DATA SEGMENT:
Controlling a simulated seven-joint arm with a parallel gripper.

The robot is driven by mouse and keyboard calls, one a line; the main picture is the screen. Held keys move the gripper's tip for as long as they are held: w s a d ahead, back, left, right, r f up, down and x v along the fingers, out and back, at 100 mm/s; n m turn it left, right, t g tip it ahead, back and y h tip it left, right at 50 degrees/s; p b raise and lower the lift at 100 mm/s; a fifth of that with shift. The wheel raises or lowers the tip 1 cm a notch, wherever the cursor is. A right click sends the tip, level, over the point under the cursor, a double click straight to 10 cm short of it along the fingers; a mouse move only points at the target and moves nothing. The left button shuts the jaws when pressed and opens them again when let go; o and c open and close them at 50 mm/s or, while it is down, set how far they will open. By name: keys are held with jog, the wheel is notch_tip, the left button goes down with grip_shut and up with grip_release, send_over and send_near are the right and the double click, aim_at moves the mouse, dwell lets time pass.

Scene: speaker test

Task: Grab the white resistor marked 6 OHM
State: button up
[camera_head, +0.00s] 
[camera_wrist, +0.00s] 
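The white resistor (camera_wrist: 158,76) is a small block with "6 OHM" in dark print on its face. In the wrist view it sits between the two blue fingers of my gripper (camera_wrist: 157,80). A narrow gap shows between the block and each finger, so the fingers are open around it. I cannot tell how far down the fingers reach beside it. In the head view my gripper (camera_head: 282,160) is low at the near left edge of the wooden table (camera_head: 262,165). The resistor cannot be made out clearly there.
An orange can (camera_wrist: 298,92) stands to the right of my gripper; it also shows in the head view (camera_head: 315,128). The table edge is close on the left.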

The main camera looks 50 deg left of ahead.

SET PROBLEM: In this exercise, copy only the lines from the opening line of the material through the line where "[camera_head, +0.00s]" appears.

PROBLEM SOLUTION:
Controlling a simulated seven-joint arm with a parallel gripper.

The robot is driven by mouse and keyboard calls, one a line; the main picture is the screen. Held keys move the gripper's tip for as long as they are held: w s a d ahead, back, left, right, r f up, down and x v along the fingers, out and back, at 100 mm/s; n m turn it left, right, t g tip it ahead, back and y h tip it left, right at 50 degrees/s; p b raise and lower the lift at 100 mm/s; a fifth of that with shift. The wheel raises or lowers the tip 1 cm a notch, wherever the cursor is. A right click sends the tip, level, over the point under the cursor, a double click straight to 10 cm short of it along the fingers; a mouse move only points at the target and moves nothing. The left button shuts the jaws when pressed and opens them again when let go; o and c open and close them at 50 mm/s or, while it is down, set how far they will open. By name: keys are held with jog, the wheel is notch_tip, the left button goes down with grip_shut and up with grip_release, send_over and send_near are the right and the double click, aim_at moves the mouse, dwell lets time pass.

Scene: speaker test

Task: Grab the white resistor marked 6 OHM
State: button up
[camera_head, +0.00s] 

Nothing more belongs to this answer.